In honor of Repeal Day, which was yesterday, we are highlighting an old-timey spirit recently brought back to life in America. Back in the days before Prohibition and immediately after, a significant number of drinks were made with Apricot Brandy. Like many ingredients in well fashioned cocktails, Apricot Brandy fell by the wayside as it fell out of flavor. While you could find versions of Apricot Brandy, the real stuff was all but dead and certainly wasn’t being imported into the United States. This made recreating some of those drinks challenging in the mid 1990’s when we became infatuated with cocktails.
Luckily for us, Eric Seed of Haus Alpenz has been on a mission to source high quality spirits and liqueurs that allow us to mix up pre-Prohibition and Prohibition era cocktails in all of their glory. In addition to the Apricot Brandy, Haus Alpenz is also responsible for bringing us the amazing Dolin Vermouth and diverse offerings like Arak and Nocino’s. Kudos to Haus Alpenz for their creativity and dedication to the craft.
The Rothman and Winter Orchard Apricot Brandy has been made in Austria for the last 40 years by the Purkhart family.

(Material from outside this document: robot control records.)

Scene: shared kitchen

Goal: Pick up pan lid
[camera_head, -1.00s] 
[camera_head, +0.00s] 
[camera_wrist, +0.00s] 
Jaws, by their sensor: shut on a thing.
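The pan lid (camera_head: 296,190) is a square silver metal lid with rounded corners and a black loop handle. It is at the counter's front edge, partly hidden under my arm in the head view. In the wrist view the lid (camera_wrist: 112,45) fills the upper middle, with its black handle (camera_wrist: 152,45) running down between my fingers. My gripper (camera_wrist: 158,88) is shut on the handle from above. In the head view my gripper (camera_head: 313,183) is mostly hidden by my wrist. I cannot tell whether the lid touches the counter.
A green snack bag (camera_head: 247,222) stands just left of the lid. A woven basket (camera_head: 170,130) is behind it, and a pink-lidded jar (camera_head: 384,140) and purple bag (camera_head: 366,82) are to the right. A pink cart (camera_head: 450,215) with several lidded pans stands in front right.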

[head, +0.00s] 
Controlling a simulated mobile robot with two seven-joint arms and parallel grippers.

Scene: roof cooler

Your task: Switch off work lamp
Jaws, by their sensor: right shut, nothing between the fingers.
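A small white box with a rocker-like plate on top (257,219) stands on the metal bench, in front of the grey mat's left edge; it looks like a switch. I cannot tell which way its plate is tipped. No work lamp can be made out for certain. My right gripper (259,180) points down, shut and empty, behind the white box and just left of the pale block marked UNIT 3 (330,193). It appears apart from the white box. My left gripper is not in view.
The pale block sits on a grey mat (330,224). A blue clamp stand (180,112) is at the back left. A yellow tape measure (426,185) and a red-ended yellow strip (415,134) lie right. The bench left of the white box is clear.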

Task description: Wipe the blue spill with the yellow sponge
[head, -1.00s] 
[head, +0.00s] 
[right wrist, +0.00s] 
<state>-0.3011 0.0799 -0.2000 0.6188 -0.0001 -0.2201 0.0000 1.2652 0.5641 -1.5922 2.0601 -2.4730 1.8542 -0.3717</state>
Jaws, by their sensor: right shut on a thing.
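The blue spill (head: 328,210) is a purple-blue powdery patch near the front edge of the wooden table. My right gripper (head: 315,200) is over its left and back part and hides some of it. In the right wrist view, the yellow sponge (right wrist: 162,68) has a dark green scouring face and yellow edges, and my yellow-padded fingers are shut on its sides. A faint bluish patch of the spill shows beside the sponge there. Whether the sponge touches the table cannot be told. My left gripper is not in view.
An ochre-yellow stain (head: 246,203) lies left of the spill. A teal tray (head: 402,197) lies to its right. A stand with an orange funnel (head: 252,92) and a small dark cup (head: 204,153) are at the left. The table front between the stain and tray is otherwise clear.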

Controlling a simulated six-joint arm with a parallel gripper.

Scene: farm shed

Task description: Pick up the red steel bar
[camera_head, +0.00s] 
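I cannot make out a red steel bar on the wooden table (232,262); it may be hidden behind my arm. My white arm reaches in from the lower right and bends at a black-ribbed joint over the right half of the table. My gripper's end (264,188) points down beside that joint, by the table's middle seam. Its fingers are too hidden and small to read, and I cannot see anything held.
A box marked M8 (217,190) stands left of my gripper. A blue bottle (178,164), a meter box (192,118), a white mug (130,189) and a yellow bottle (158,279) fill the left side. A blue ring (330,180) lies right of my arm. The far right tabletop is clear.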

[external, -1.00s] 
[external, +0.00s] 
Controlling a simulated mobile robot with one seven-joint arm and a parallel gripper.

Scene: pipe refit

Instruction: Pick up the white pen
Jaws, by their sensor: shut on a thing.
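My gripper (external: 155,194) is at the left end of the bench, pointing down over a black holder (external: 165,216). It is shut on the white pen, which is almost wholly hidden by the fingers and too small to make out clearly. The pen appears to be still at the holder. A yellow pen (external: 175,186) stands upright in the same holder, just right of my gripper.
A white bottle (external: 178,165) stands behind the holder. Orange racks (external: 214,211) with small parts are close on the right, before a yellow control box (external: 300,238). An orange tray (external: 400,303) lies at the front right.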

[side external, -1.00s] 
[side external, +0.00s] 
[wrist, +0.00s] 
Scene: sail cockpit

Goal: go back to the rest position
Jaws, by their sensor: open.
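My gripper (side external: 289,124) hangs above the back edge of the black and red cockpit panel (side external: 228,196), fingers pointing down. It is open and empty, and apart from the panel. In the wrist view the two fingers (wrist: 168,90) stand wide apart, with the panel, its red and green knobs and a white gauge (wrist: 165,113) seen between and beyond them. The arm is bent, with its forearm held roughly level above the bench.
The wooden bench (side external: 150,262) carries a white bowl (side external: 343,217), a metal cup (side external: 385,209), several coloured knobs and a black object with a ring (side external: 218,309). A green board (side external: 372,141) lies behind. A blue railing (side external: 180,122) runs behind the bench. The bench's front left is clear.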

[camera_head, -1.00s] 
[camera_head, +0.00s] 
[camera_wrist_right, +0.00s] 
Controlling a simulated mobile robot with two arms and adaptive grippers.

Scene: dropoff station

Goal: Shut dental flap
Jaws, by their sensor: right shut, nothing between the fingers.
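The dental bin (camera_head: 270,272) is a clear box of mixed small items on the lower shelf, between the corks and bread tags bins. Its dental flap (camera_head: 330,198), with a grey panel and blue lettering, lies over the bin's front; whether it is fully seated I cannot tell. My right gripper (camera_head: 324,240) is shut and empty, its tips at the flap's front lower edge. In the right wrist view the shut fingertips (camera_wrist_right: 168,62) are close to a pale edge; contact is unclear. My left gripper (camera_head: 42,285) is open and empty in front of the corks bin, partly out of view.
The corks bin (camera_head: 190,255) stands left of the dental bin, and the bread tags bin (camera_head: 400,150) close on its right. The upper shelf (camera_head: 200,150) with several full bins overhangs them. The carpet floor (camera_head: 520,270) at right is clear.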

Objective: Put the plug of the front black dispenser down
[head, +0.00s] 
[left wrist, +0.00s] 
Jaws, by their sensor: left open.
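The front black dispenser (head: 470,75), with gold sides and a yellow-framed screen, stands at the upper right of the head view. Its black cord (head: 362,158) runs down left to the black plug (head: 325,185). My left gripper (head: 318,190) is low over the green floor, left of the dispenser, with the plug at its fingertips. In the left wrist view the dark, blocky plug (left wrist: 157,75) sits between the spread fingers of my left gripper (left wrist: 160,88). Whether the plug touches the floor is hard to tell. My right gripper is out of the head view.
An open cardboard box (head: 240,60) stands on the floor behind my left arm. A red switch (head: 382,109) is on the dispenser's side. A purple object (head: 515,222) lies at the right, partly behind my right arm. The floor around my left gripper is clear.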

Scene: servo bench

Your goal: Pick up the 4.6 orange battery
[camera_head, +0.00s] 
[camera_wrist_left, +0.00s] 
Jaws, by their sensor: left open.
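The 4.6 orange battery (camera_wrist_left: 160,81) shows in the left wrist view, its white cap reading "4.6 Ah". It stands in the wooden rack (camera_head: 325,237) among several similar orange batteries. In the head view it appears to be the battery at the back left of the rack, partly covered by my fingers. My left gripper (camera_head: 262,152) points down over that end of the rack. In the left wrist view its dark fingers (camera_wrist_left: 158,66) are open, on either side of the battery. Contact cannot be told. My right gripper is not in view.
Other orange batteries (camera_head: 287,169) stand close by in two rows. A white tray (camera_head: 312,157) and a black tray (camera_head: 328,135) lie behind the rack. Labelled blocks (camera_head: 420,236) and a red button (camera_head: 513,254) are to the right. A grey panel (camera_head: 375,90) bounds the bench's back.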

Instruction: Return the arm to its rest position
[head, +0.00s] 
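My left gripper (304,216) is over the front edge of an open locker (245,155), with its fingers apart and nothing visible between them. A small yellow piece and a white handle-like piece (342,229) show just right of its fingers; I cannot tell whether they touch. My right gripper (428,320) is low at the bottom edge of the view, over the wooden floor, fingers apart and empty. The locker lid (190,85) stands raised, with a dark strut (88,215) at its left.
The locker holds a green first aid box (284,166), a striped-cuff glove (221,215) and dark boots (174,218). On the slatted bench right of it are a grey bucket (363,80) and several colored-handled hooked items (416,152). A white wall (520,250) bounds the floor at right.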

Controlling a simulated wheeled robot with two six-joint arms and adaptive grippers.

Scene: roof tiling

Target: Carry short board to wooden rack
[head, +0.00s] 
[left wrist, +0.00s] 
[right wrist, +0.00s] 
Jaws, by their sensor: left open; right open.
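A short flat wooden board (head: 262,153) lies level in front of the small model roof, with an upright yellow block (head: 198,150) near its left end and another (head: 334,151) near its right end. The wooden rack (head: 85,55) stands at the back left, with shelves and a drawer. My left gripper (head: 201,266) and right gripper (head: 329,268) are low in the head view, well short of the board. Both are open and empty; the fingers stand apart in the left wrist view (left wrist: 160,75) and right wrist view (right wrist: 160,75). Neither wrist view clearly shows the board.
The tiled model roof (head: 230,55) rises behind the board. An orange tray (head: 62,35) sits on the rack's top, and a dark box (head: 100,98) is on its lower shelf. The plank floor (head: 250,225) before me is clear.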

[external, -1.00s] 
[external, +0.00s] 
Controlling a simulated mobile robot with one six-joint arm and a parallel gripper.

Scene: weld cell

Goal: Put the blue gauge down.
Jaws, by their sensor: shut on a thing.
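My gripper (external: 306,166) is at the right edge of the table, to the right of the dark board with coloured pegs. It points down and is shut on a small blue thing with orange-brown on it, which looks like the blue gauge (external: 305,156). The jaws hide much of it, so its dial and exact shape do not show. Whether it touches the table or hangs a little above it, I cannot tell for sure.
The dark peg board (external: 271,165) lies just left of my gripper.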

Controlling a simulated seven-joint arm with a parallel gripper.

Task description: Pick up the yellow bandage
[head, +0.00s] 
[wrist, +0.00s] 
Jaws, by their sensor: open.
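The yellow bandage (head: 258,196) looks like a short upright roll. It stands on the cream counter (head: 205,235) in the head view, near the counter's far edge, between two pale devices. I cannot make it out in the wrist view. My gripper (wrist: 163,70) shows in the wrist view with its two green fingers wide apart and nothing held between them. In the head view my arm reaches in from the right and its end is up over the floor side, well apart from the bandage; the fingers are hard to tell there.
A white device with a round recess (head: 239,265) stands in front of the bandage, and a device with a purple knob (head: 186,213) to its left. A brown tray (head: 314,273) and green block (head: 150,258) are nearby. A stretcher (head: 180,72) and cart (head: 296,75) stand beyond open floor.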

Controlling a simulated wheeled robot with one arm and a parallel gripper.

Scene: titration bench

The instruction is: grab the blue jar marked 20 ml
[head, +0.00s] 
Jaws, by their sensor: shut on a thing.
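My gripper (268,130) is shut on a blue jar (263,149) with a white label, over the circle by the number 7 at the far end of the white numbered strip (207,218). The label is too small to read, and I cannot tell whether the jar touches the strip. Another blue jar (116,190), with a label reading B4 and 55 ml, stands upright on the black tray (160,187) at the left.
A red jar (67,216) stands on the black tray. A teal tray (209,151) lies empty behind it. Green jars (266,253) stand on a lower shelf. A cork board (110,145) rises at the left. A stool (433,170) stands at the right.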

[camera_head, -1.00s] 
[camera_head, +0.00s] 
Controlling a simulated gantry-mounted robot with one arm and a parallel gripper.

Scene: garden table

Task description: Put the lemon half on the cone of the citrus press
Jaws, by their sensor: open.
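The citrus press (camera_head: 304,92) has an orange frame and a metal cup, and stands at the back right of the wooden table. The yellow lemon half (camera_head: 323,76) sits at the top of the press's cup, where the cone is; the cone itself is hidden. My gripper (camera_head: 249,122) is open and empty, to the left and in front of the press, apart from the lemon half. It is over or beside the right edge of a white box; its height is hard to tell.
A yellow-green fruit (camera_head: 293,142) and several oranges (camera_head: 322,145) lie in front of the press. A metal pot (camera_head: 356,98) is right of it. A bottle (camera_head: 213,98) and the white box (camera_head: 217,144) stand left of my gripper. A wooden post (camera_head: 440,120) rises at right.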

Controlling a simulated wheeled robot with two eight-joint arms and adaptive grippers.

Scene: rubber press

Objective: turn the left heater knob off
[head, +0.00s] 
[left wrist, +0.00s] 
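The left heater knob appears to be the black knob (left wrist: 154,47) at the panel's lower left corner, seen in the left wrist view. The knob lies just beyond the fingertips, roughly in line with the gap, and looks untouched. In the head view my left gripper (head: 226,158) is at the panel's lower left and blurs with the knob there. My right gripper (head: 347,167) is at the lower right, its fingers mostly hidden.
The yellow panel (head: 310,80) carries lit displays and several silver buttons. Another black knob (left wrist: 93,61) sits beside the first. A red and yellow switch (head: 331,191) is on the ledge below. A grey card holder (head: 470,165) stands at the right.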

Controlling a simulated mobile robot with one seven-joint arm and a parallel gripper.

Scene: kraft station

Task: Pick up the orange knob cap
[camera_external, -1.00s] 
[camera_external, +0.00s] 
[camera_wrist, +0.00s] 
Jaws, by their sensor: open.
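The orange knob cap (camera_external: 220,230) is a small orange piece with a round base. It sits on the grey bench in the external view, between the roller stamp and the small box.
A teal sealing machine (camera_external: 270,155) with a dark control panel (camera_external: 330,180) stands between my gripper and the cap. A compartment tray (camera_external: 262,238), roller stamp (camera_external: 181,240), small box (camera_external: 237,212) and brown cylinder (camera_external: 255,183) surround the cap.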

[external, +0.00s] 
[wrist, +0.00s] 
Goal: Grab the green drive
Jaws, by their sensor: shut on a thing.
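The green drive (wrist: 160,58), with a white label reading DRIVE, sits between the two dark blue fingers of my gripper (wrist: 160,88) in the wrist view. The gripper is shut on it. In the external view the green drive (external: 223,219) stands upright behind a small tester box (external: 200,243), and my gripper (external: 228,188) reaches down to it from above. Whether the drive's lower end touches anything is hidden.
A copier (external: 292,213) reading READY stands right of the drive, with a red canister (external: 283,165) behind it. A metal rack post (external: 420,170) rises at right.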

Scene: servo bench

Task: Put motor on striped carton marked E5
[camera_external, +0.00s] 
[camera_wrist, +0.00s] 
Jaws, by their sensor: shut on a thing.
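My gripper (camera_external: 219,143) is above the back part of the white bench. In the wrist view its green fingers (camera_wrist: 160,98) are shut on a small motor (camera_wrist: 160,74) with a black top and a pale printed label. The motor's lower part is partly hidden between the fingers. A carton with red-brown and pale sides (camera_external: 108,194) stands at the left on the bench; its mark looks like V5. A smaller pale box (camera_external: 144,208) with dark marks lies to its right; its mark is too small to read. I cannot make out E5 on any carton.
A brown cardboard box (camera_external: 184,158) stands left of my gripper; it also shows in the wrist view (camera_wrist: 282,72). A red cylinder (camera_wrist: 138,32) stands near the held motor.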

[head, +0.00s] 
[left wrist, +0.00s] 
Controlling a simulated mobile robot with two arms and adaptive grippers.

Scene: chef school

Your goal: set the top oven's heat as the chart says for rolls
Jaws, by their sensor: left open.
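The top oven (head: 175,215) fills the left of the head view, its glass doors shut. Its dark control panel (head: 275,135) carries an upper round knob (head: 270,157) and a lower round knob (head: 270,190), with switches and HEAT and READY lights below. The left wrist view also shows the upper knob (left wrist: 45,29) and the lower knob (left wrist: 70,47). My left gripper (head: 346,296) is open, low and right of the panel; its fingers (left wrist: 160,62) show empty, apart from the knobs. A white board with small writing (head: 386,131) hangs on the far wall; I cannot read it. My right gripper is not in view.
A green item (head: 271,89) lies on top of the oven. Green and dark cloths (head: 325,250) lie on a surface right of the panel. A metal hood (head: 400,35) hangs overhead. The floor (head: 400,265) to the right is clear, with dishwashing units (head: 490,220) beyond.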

They pick the local famed apricots, where are grown in the Danube Valley and surrounding area at the peak of ripeness and distill them into this flavorful Eau-De-Vie Brandy.
The Rothman and Winter Orchard Apricot Brandy is clear with a medium plus orange to golden amber hue. On the nose, the Apricot Brandy has a medium intensity of sugared apricots, lush, ripe apricot and even dried apricot. On the palate, the the spirit has nice acidity with a luscious but not overly sugary body and an intense flavor of apricots, including apricots at the peak of ripeness, dried apricots and apricots simmered in sugar. Long finish. Very good.
Try the Apricot Brandy in the Apricot Haunt or the Apricot Stone Sour. The Apricot Brandy would also be great in a punch or to spike your Champagne.